Nick: it’s a really big question that’s been going on a long time; I used to work on sweatshops a long time ago and it’s the same issue that it’s easier to get people mobilized around the company that they knew; it’s almost a result of the crisis in our democracy, that someone can identify more with the name on the trainers they wear than with their own government; they somehow feel they have more of a connection to it and they should be more responsive. And that is a massive issue. I went on some of the Uncut things, and they were great but you were always thinking, how can we make a protest against the government this exciting, it’s really hard if you actually think about how you would do that.

  • There was corruption revealed in the film, because there is effectively bribery by corporations of politicians. For example the idea of having an amnesty to repatriate money. There are two legal issues there; the whole idea that you can defer tax by sticking it on an island, notionally, they could just remove that, remove the deferral entitlement; and they could mandate repatriation. But they don’t, because they’re subject to bribery.

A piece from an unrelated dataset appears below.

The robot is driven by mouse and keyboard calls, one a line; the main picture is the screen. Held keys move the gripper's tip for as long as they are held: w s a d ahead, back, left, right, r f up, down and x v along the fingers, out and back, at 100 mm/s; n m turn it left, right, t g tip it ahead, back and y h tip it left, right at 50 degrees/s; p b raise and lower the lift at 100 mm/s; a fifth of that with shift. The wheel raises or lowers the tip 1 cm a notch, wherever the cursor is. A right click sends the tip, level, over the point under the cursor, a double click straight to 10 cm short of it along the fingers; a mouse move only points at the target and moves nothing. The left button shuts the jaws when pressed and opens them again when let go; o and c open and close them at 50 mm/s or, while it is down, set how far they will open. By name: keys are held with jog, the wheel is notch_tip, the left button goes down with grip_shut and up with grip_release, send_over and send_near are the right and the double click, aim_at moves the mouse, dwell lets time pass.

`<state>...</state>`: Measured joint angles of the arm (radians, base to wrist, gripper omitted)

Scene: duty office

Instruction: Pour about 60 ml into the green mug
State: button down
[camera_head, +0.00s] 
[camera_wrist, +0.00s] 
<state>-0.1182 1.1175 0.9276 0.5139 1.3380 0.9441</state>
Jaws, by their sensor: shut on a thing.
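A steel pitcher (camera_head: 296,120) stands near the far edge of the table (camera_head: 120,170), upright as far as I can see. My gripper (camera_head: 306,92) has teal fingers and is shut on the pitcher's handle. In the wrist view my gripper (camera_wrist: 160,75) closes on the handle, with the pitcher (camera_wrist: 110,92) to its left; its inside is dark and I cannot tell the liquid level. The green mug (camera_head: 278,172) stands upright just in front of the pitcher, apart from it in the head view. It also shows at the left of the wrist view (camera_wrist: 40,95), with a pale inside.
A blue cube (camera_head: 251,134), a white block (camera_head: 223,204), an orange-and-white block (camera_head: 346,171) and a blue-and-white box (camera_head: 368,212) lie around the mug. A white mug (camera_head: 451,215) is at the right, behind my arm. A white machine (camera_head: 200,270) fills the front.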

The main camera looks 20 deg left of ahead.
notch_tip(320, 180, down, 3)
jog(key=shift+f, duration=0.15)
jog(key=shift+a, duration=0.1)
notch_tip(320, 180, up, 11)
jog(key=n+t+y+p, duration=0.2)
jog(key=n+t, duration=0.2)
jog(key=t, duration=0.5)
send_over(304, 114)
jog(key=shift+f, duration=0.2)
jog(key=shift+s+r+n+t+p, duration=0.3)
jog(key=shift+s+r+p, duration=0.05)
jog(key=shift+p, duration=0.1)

Deborah: I just want to end with something that I finish discussions with from time to time, and it goes back years. I was on a campaign with Christian Aid and we had a Bolivian partner come to speak to us and he said something that was blindingly obvious and clear.  He said ‘when Morales came in, the line basically was that, as they understood it, corporations understand one thing: they understand weak government and they understand strong government’. And if you have something they want, don’t be afraid of going strong rather than weak. In the case of Bolivia and Venezuela that’s exactly what they did and I think in Bolivia, through some renegotiation of gas contracts, they were able to implement a state pension from the age of 60.  That was a big step for an indigenous leader, but he did it and it worked.

Nick: and the corporations are still there, for all they say they’re going to leave they’re still there. They might not be happy, but they’re still there making a bit of money.